-- THE INPUT start --

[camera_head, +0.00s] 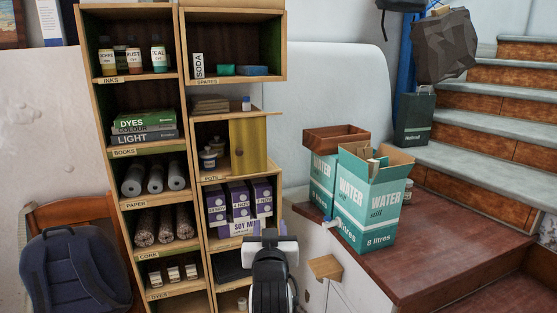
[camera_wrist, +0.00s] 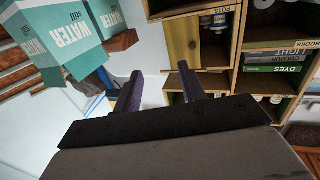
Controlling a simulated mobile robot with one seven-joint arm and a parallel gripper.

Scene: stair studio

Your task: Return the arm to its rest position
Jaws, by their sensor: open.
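My gripper (camera_head: 271,235) is in front of the lower right part of the shelf unit in the head view, near the soy milk compartment. In the wrist view my gripper (camera_wrist: 160,85) shows its two dark fingers spread apart with nothing between them. Behind the fingers are pale wall and the shelf unit, seen tilted. My arm rises from the bottom edge of the head view and hides part of the lowest right compartments.
The shelf unit (camera_head: 184,100) holds inks, books, paper and pots; a yellow door panel (camera_head: 249,147) covers part of the pots compartment. Teal water boxes (camera_head: 367,200) stand on a reddish-brown landing (camera_head: 436,245) to the right. Stairs (camera_head: 484,138) rise behind. A backpack (camera_head: 72,270) is at lower left.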

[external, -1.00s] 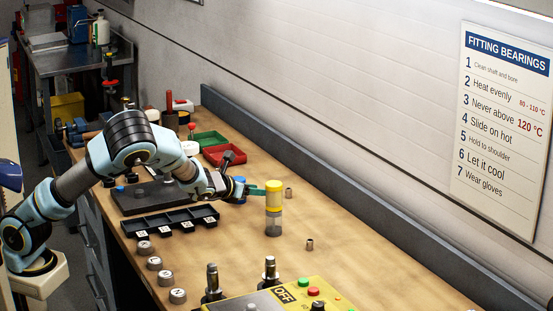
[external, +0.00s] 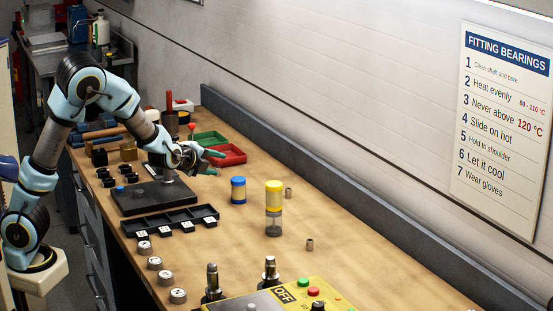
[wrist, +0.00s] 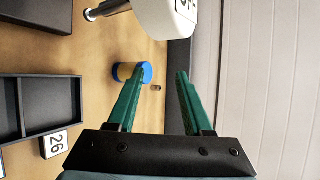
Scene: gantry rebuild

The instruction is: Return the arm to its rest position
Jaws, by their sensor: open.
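My arm (external: 85,85) is bent up at the left, over the bench's left side. My gripper (external: 213,162) is open, above the bench near the red tray and the black plate, with nothing between its fingers. Its green fingers stand apart in the wrist view (wrist: 163,73). A jar with a yellow lid (external: 274,187) stands upright, apart from the gripper, to its right. A blue-lidded jar (external: 238,190) stands nearer to it. A blue round thing also shows beyond the left finger in the wrist view (wrist: 146,72).
A black plate (external: 140,205) and a black compartment tray (external: 150,228) lie left of the jars. Red (external: 238,160) and green (external: 205,139) trays are at the wall side. Posts and a yellow panel (external: 265,297) stand in front. The bench right of the jars is mostly clear.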

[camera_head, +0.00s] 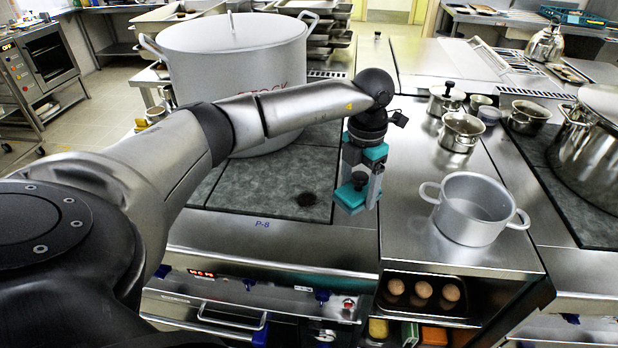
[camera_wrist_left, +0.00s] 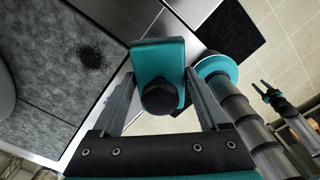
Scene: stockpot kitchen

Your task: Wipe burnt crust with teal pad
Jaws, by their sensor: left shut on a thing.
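The teal pad (camera_head: 351,195) has a dark round knob. My left gripper (camera_head: 360,186) is shut on it, fingers either side of the knob. In the left wrist view, the pad (camera_wrist_left: 160,58) and knob show between the fingers of the left gripper (camera_wrist_left: 160,95). The burnt crust (camera_head: 306,199) is a small dark patch near the front right of the grey cooktop. It also shows left of the pad in the left wrist view (camera_wrist_left: 92,55). The pad is apart from the crust, to its right. My right gripper (camera_wrist_left: 263,88) shows small in the left wrist view, fingers apart and empty.
A large stockpot (camera_head: 232,62) stands on the cooktop behind my left arm. A smaller open pot (camera_head: 473,208) stands on the steel counter to the right, with lidded pots (camera_head: 461,131) behind. Brown eggs (camera_head: 423,290) lie in a tray below. The cooktop around the crust is clear.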

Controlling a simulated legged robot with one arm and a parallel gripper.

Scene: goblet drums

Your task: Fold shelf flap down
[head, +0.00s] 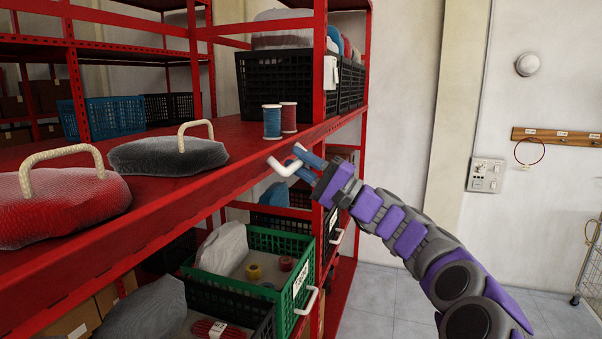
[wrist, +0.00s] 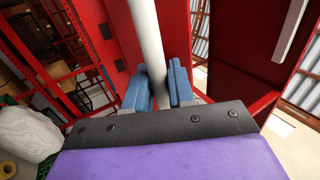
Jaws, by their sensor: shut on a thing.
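My gripper (head: 300,163) has blue fingers and is at the front edge of the red shelf (head: 228,131), near its right end. It is shut on a white handle (head: 284,168) at that edge. In the wrist view the white handle (wrist: 147,38) runs as a bar between the two blue fingers (wrist: 159,84). A red panel lies behind the bar there. The shelf surface looks about level in the head view. I cannot tell the flap's outline or hinge from the shelf, and the handle's mounting is partly hidden by my fingers.
On the shelf stand a blue spool (head: 271,123), a red spool (head: 288,118), a red drum bag (head: 62,206) and a black one (head: 168,156). A green crate (head: 262,243) sits below. Red posts rise close by. Open floor (head: 385,310) lies at the lower right.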

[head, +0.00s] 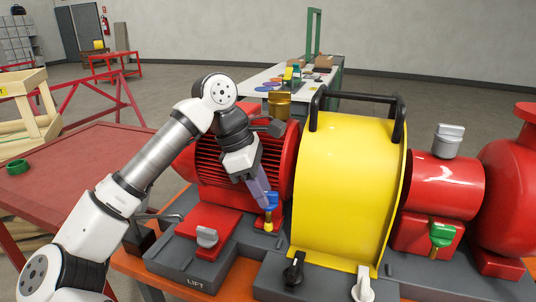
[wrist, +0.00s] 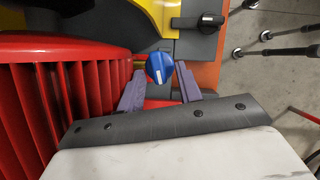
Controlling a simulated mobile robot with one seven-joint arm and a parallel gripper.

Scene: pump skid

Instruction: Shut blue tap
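The blue tap (head: 271,201) has a blue handle on a brass-coloured stem, low between the red finned motor and the yellow guard. It also shows in the wrist view (wrist: 160,68) as a round blue knob with a pale line across it. My gripper (head: 265,203) reaches down to it from above in the head view and partly covers it. In the wrist view the two purple fingers are apart, one on each side of the knob, with gaps visible. Whether either finger touches it I cannot tell.
The yellow guard (head: 345,190) with black handles stands right of my gripper; the red finned motor (head: 212,160) is to the left. Black (head: 293,271), white (head: 362,286), green (head: 441,235) and grey (head: 207,237) taps are nearby. A red table (head: 75,170) stands at left.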

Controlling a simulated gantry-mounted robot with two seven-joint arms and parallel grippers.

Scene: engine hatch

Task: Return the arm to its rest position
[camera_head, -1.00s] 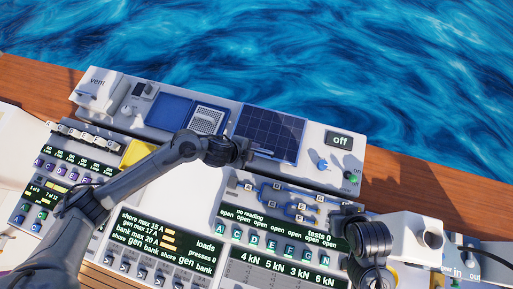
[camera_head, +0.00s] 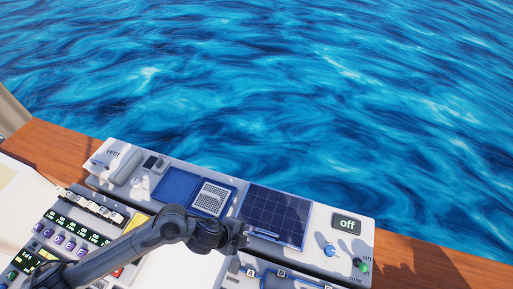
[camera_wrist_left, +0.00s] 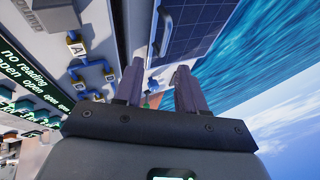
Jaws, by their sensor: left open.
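My left arm comes in from the lower left in the head view. Its gripper (camera_head: 245,240) is beside the handle (camera_head: 267,235) at the near edge of the dark solar panel (camera_head: 275,212). In the left wrist view the two fingers (camera_wrist_left: 157,80) stand apart with nothing seen between them. The panel (camera_wrist_left: 200,25) and its handle (camera_wrist_left: 163,32) show beyond them; whether a finger touches the handle I cannot tell. My right gripper is out of view.
The white console has a vent box (camera_head: 118,160), a blue tray with a grey grille (camera_head: 213,197), an "off" display (camera_head: 346,224), a blue knob (camera_head: 330,250) and a green knob (camera_head: 361,266). Blue pipe fittings (camera_wrist_left: 90,65) lie left of the fingers. Open water lies beyond the wooden edge.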

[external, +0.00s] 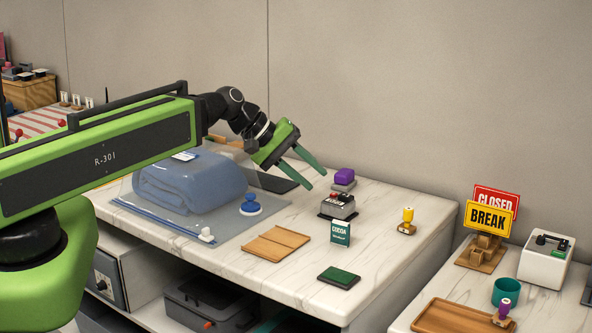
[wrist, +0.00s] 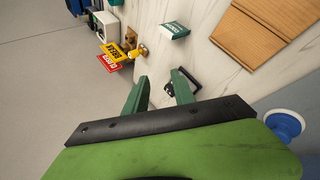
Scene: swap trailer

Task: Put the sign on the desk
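A yellow BREAK sign (external: 487,219) and a red CLOSED sign (external: 497,196) stand upright in a wooden holder (external: 474,258) on the right-hand counter. In the wrist view, the yellow sign (wrist: 112,53) and red sign (wrist: 109,65) show small near the top left. The marble-topped desk (external: 385,262) is in the middle of the external view. My gripper (external: 317,179) hangs over the back of this desk, far to the left of the signs. Its green fingers are apart and empty; they also show spread in the wrist view (wrist: 158,83).
The desk holds a folded blue cloth (external: 190,182) under a clear cover, a wooden board (external: 276,242), a cocoa packet (external: 341,233), a dark device (external: 338,206) and a green pad (external: 339,277). The right counter holds a white box (external: 546,262), teal cup (external: 506,292) and wooden tray (external: 450,317). A gap separates both surfaces.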

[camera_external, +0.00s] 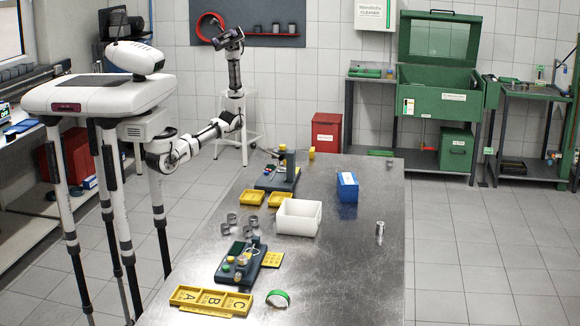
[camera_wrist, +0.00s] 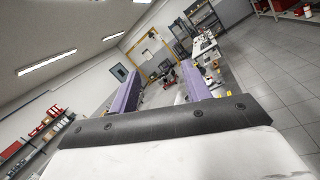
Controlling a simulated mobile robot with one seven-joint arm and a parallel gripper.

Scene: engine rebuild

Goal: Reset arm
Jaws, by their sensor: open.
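My arm reaches out from my white body on the left and bends upward. My gripper (camera_external: 228,38) is raised high above the floor, beyond the far left corner of the steel table (camera_external: 345,270). In the wrist view my gripper (camera_wrist: 158,85) shows two purple fingers spread apart with nothing between them. The wrist view is tilted and looks across the room, with ceiling lamps above and the floor at right. My gripper touches nothing that I can see.
The table holds two dark fixtures (camera_external: 240,262) (camera_external: 277,180), yellow trays (camera_external: 210,300), a white bin (camera_external: 298,217), a blue box (camera_external: 347,187) and a metal cylinder (camera_external: 379,232). Behind my gripper is a wall panel (camera_external: 262,22). A green parts washer (camera_external: 438,90) stands at the back.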

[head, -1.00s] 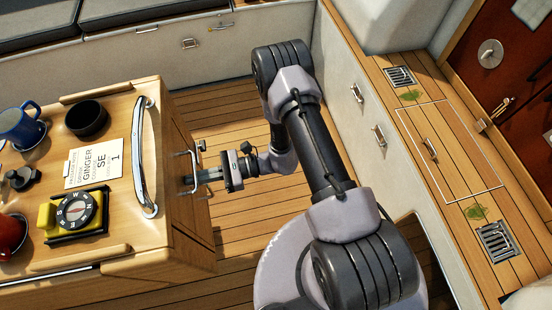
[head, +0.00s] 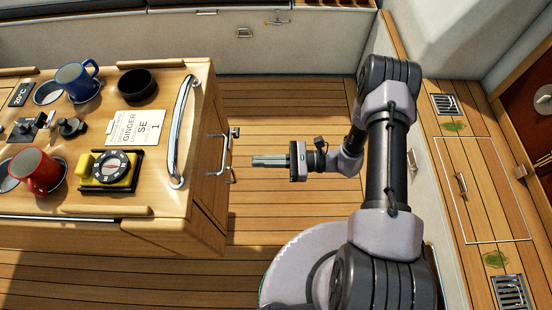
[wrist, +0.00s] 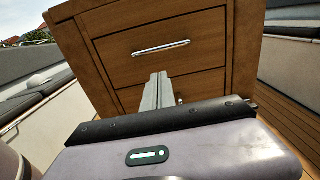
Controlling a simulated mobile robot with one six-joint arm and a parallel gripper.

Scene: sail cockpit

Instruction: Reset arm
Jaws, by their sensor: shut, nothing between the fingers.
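My gripper (head: 255,161) is shut and empty in the head view. It points left toward the wooden console (head: 208,185), with a gap between its fingertips and the drawer handle (head: 219,158) on the console's side. In the wrist view my gripper's fingers (wrist: 158,78) lie together in front of the drawer fronts. A wide drawer with a metal handle (wrist: 161,48) shows there, closed. A lower handle is mostly hidden behind the fingers.
Wooden floor (head: 290,105) is clear. A bench (head: 470,190) stands close right of my arm.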

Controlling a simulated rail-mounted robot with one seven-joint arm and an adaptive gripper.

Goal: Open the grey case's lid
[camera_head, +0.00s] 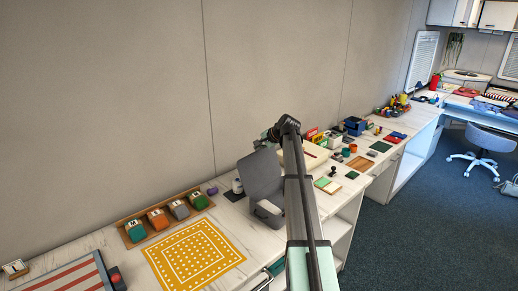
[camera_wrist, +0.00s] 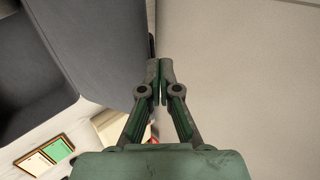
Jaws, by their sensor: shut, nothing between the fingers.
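The grey case (camera_head: 268,212) stands on the white counter, left of my arm in the head view. Its lid (camera_head: 262,176) is raised and stands steeply up from the base, so the case is open. In the wrist view the lid (camera_wrist: 88,45) fills the upper left as a dark grey panel, with a darker grey part of the case (camera_wrist: 30,70) beside it. My gripper (camera_wrist: 161,65) is shut and empty, close beside the lid's edge; I cannot tell whether it touches. In the head view the fingers are hidden behind the lid and my arm.
The beige wall (camera_wrist: 245,70) is close on the gripper's right in the wrist view. A yellow patterned mat (camera_head: 193,255) and a wooden tray (camera_head: 130,238) of coloured items lie left of the case. Small boxes and a stamp (camera_head: 333,171) stand to the right.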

-- THE INPUT end --

> _OBJECTIVE_
Only a number is wanted: how many lines contain "gantry"?

> _RESULT BELOW_
2